In the northeast corner of Syria, the black and red flags of the Syrian Arab Republic have become a rare sight. Unlike in many other parts of the war stricken country, they have not been replaced with either the flag of the Syrian opposition, adopted by the Free Syrian Army and the Syrian National Coalition, or the black standard commonly used by Jihadist groups, including the Islamic State of Iraq and the Levant and al-Nusra Front. Instead, the Kurdish flag flies proudly over municipal buildings and military checkpoints. The region known locally as Rojava, meaning the West in Kurdish, is primarily under the control of the Democratic Union Party (PYD), a Syrian offshoot of the Kurdistan Workers Party (PKK) of Turkey.

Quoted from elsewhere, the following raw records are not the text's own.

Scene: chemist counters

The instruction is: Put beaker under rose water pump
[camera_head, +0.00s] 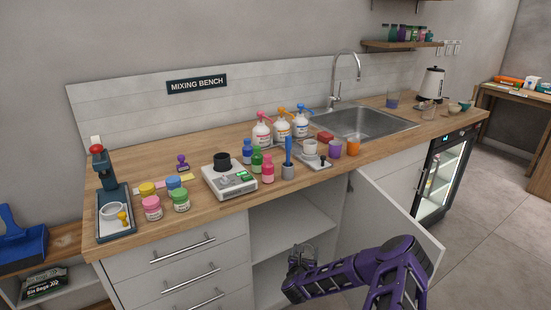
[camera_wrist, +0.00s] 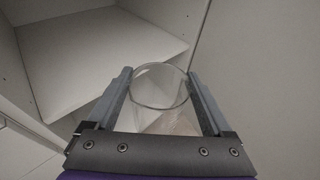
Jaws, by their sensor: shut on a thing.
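My gripper (camera_wrist: 160,98) is shut on a clear glass beaker (camera_wrist: 160,83), with one finger on each side of its round rim. In the head view my gripper (camera_head: 297,258) is low, in front of the open cabinet under the bench; the beaker is hard to make out there. Three white pump bottles stand on the counter near the sink: one with a pink-red pump (camera_head: 262,130), one with an orange pump (camera_head: 281,124) and one with a blue pump (camera_head: 300,121). Their labels are too small to read.
The open cabinet door (camera_head: 385,205) stands out to the right of my gripper. The cabinet shelf (camera_head: 283,228) looks bare. A scale (camera_head: 229,181), bottles, jars and cups crowd the counter before the pumps. A sink (camera_head: 365,122) lies to their right.

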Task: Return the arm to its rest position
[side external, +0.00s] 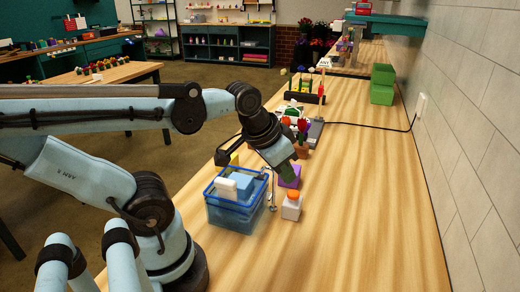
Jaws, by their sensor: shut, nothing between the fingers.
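My arm reaches in from the left in the side external view, pale blue with dark joints. My gripper (288,170) hangs at its end, pointing down and to the right, above the wooden table near a purple box (289,177). The fingers look shut, with nothing seen between them. The fingertips overlap the purple box in the picture; I cannot tell whether they touch it. A blue transparent bin (232,218) stands just left of the gripper and holds a white block (226,188) and a light blue block (243,184).
A white bottle with an orange cap (292,208) stands right of the bin. Flowers in a small pot (302,142) stand behind the gripper. Green bins (382,86) stand further back by the tiled wall. A black cable (372,125) crosses the table. The right front tabletop (370,230) is clear.

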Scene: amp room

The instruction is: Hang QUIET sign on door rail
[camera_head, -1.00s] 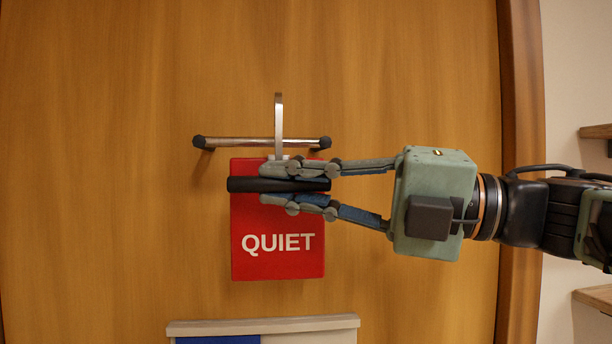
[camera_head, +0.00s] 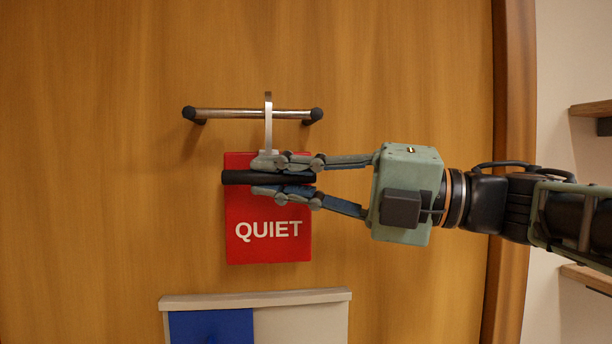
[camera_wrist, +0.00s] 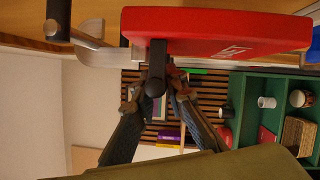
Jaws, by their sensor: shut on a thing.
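The red QUIET sign (camera_head: 268,250) is upright in front of the door, with a black bar handle (camera_head: 228,177) across its upper part and a flat metal hook (camera_head: 268,130) rising from its top. My gripper (camera_head: 264,177) reaches in from the right and is shut on the handle. The metal door rail (camera_head: 220,113) has dark end caps. The hook crosses the rail, its top slightly above it; whether it bears on the rail I cannot tell. The wrist view shows the sign (camera_wrist: 220,32), the handle (camera_wrist: 157,65) and the rail (camera_wrist: 85,40) near the hook.
A pale-topped box or panel with a blue part (camera_head: 210,325) stands below the sign. The door frame (camera_head: 510,100) and wall shelves (camera_head: 592,108) are at the right. In the wrist view, a green shelf unit (camera_wrist: 240,110) holds several items. The door around the rail is clear.

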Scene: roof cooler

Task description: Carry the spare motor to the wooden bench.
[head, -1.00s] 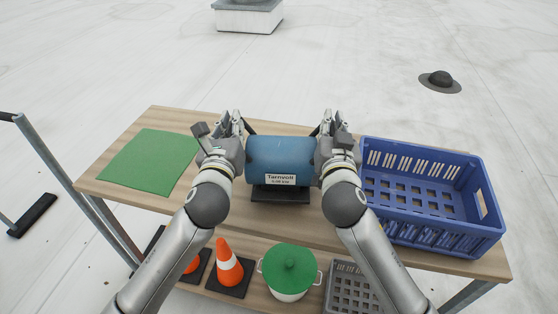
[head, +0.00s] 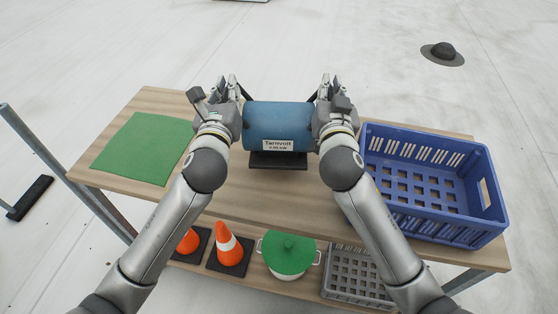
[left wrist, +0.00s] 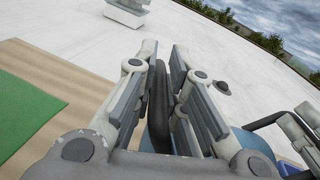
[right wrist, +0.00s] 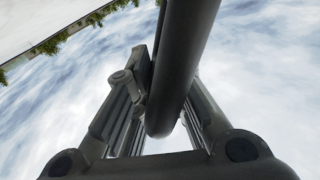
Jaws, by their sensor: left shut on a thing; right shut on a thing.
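The spare motor (head: 277,124) is a blue cylinder with a white "Tarnvolt" label and a dark base plate (head: 278,159). In the head view it appears level over the middle of the wooden bench (head: 262,200); I cannot tell whether its base touches the top. My left gripper (head: 230,88) is shut on the black handle at its left end, seen in the left wrist view (left wrist: 160,105). My right gripper (head: 328,88) is shut on the black handle at its right end, which shows large in the right wrist view (right wrist: 178,75).
A green mat (head: 143,148) lies on the bench's left part. A blue crate (head: 488,215) stands on its right part. The lower shelf holds orange cones (head: 226,245), a green-lidded pot (head: 289,254) and a grey crate (head: 352,280). A metal rail (head: 35,143) is at left.

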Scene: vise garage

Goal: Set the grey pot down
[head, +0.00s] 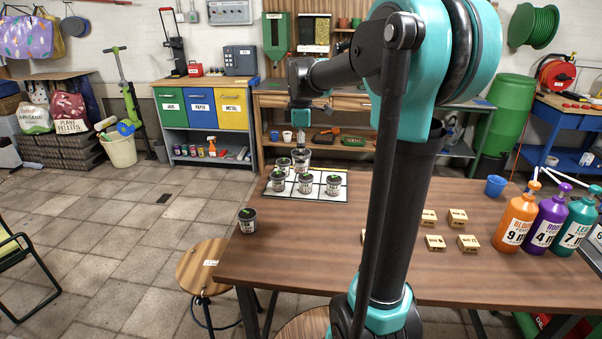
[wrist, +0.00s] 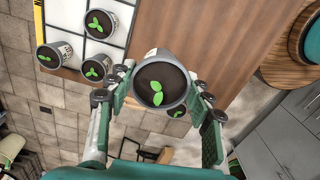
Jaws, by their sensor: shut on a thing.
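My gripper (head: 300,140) points down near the far edge of a white gridded board (head: 317,197) on the wooden table. It is shut on a grey pot (head: 301,160). In the wrist view the held pot (wrist: 160,90) has dark soil and a green sprout, and sits between both fingers (wrist: 158,100). There it appears beside the board (wrist: 80,47), over bare wood. Whether its base touches anything is hidden.
Another pot (head: 247,221) stands alone at the table's left edge. A stool (head: 205,268) stands left. The table's front is clear.

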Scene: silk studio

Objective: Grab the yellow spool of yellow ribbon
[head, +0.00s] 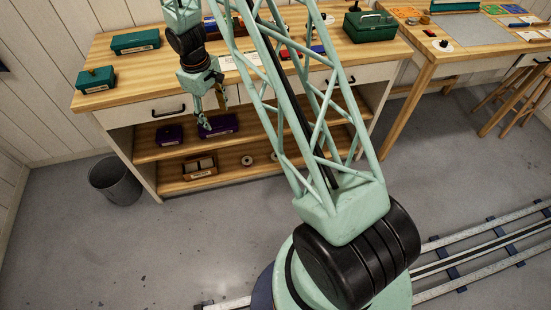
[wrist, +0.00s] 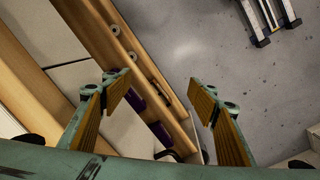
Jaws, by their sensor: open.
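My gripper (head: 213,109) hangs in front of the wooden cabinet's drawers and upper shelf, fingers pointing down. In the wrist view its two fingers (wrist: 165,93) are spread apart with nothing between them. Two small ring-shaped spools lie on the lower shelf: one in the middle (head: 247,160) and one to its right (head: 275,156). Two small rings, one (wrist: 113,29) above the other (wrist: 132,56), also show in the wrist view, beyond the fingertips. I cannot tell from their colour whether either is the yellow spool of ribbon.
Purple boxes (head: 169,135) stand on the upper shelf. A wooden crate (head: 198,168) is on the lower shelf. Green boxes (head: 135,41) sit on the cabinet top (head: 110,62). A dark bin (head: 115,180) stands at the left, a stool (head: 518,98) at the right.

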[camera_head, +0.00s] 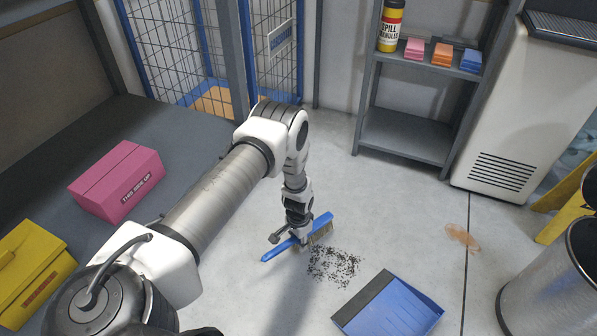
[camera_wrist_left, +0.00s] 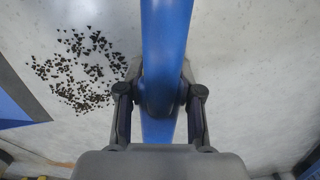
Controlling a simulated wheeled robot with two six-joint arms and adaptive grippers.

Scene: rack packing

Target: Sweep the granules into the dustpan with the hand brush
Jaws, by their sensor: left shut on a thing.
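The blue hand brush (camera_head: 321,224) has pale bristles. My left gripper (camera_head: 300,233) is shut on it, and the brush is at or just above the floor; I cannot tell which. In the left wrist view the blue brush (camera_wrist_left: 166,40) passes between the fingers of the gripper (camera_wrist_left: 160,95). Dark granules (camera_head: 334,266) lie scattered on the floor just right of and below the brush; they also show in the left wrist view (camera_wrist_left: 85,68). The blue dustpan (camera_head: 388,308) lies on the floor right of the granules, its dark edge facing them. My right gripper is not in view.
A grey shelf (camera_head: 407,135) holds a spill granules canister (camera_head: 390,27) and coloured blocks. A white cabinet (camera_head: 522,115) stands right of it. A metal bin (camera_head: 560,280) is at the lower right. A brownish stain (camera_head: 462,237) marks the floor. A pink box (camera_head: 117,183) lies at left.

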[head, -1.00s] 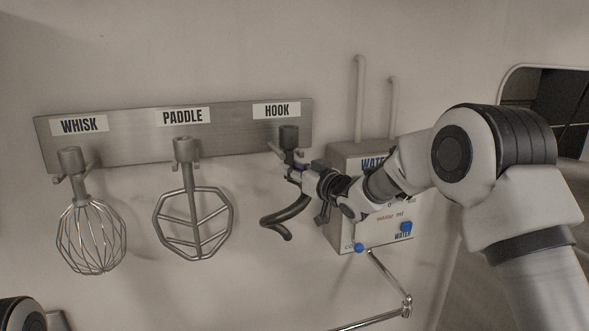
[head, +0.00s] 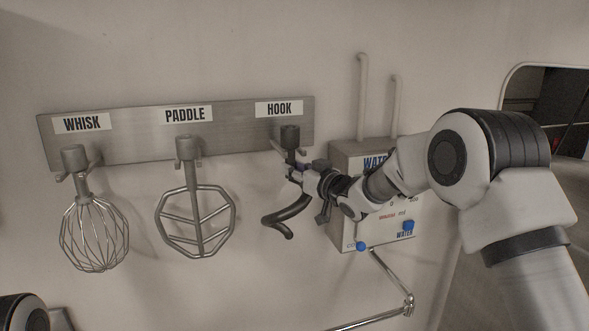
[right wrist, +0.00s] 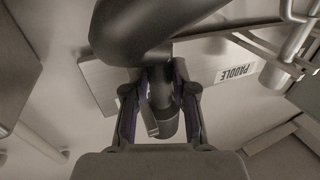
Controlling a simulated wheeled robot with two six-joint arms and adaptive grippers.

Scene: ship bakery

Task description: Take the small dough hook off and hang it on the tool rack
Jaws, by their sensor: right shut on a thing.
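The dough hook (head: 288,217) is dark grey, with a thick hub at the top and a curled lower end. It hangs upright at the HOOK place of the tool rack (head: 240,134), its hub in front of the peg under the HOOK label. I cannot tell whether the peg bears it. My right gripper (head: 296,172) is shut on the hook's shank just below the hub. In the right wrist view the hook (right wrist: 150,32) passes between the two fingers (right wrist: 160,105). My left gripper is not in view.
The whisk (head: 94,235) and the paddle (head: 196,222) hang on the rack to the left. A water dispenser box (head: 345,160) with blue knobs stands close behind my right arm, with a metal spout (head: 385,275) below. The wall below the hook is clear.

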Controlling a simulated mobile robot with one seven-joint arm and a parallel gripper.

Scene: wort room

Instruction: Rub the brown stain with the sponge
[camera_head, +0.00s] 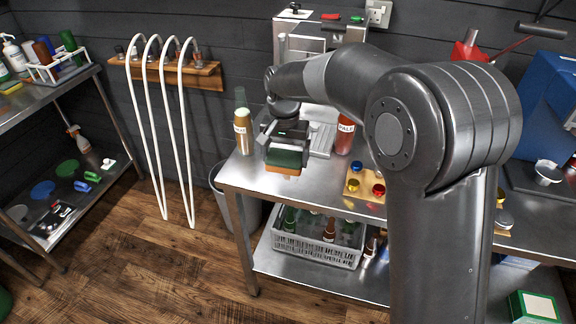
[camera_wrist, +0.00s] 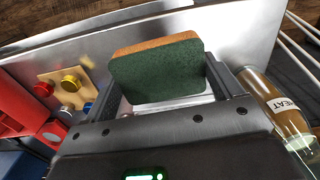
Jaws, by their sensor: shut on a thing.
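The sponge (camera_head: 285,158) has a dark green face and an orange layer. My gripper (camera_head: 287,145) is shut on it and holds it over the left part of the steel table (camera_head: 325,190). In the wrist view the sponge (camera_wrist: 160,70) sits between the two fingers of my gripper (camera_wrist: 165,88), its green face towards the camera and its orange edge on the far side. I cannot tell whether the sponge touches the table. I cannot make out the brown stain in either view; the sponge and gripper hide part of the tabletop.
A brown labelled bottle (camera_head: 243,132) stands close left of my gripper, and a red labelled bottle (camera_head: 345,135) to its right. A wooden block with coloured caps (camera_head: 365,185) lies at front right. A steel machine (camera_head: 310,45) stands behind. A grey crate (camera_head: 318,250) holds bottles below.

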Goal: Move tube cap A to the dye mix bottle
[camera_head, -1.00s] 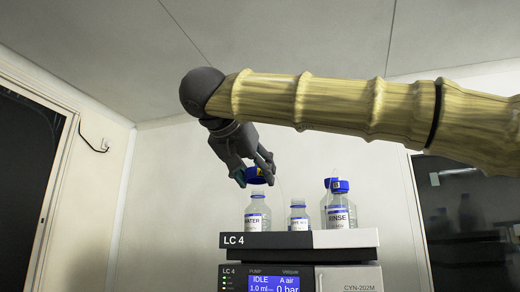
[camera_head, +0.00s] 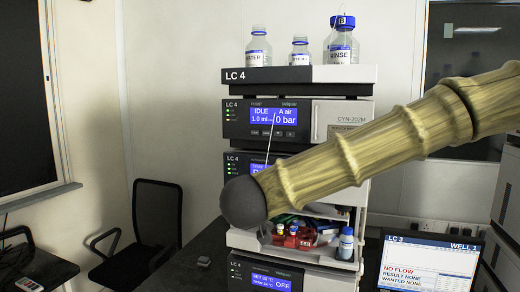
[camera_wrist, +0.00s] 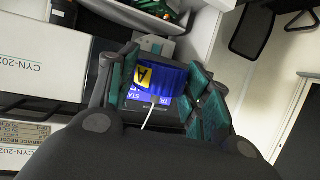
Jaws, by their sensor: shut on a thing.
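Tube cap A (camera_wrist: 174,76), a blue cap with a yellow A label and a thin white tube, is between the teal finger pads of my gripper (camera_wrist: 163,92) in the wrist view. My gripper is shut on it. In the head view my arm hides both gripper and cap. The dye mix bottle (camera_head: 300,55) is the small middle bottle on top of the LC 4 stack, upright, with a blue neck ring and seemingly no cap. My arm is well below it, in front of the stack.
The water bottle (camera_head: 259,50) stands left of the dye mix bottle and seems uncapped. The rinse bottle (camera_head: 342,46) stands right, with a blue cap marked B. Several small vials (camera_head: 291,236) and a blue-capped bottle (camera_head: 346,244) sit lower in the stack. A monitor (camera_head: 428,264) is at right.

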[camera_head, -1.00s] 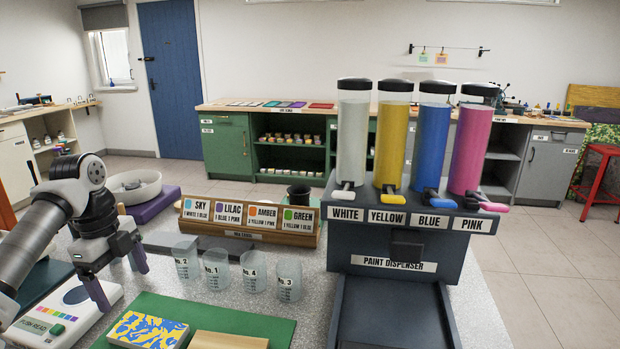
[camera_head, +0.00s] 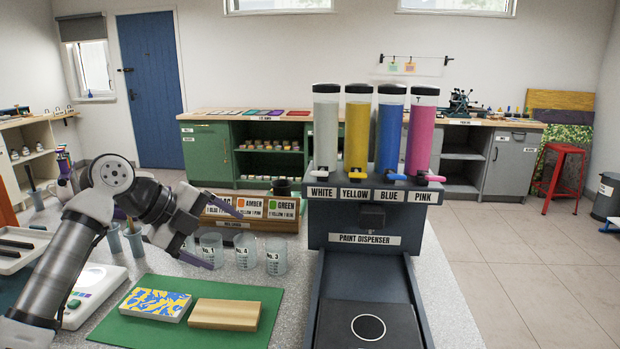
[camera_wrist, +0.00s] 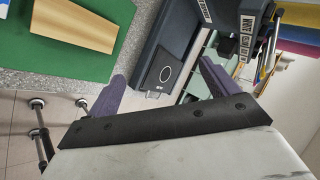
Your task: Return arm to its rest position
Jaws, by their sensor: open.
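My arm reaches in from the left edge of the head view. My gripper (camera_head: 226,237) is open and empty, with its purple fingers spread wide apart. It is held above the table, in front of the recipe rack (camera_head: 265,248) and partly over the clear numbered cups (camera_head: 245,252). In the wrist view my gripper (camera_wrist: 163,93) also shows both fingers apart with nothing between them.
The paint dispenser (camera_head: 366,239) stands to the right of my gripper. A green mat (camera_head: 190,318) carries a blue-and-yellow patterned block (camera_head: 152,303) and a wooden block (camera_head: 225,314). A white colour reader (camera_head: 95,295) lies beside my arm.

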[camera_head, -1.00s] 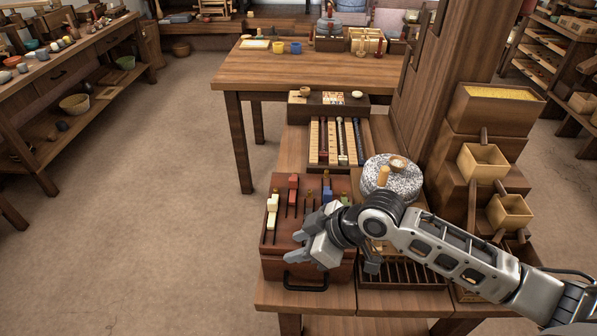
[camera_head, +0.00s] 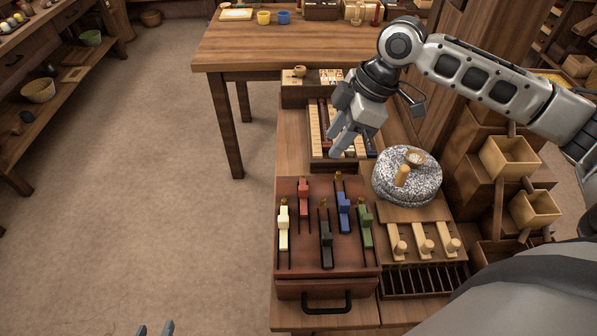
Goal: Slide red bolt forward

The PYD recently announced plans to create an autonomous state within Syria, organized into three districts each with localized administrative and institutional support. While the PYD says they are not interested in seceding fully from Syria, this could change depending on the course of the civil war. Despite many recent strategic successes, the Kurdish struggle in Syria still faces three long-standing challenges: ongoing conflict with Arabs, internal disputes for power, and wider regional contentions over an independent Kurdistan.
Syrian Kurds, lacking the strategic mountains allowing their brethren in neighboring countries to launch insurgencies, were largely quiescent under the oppressive reigns of Bashar al Assad and his father Hafez. The decision of many Syrian Kurds to abstain from participating in the Syrian Civil War incensed Arab opposition groups who saw it as an act of self-preservation not contributing to the national struggle. Furthermore, some have accused the Syrian Kurds of being in cahoots with al Assad’s regime, a claim the PYD denied saying “we were fighting Assad long before them.”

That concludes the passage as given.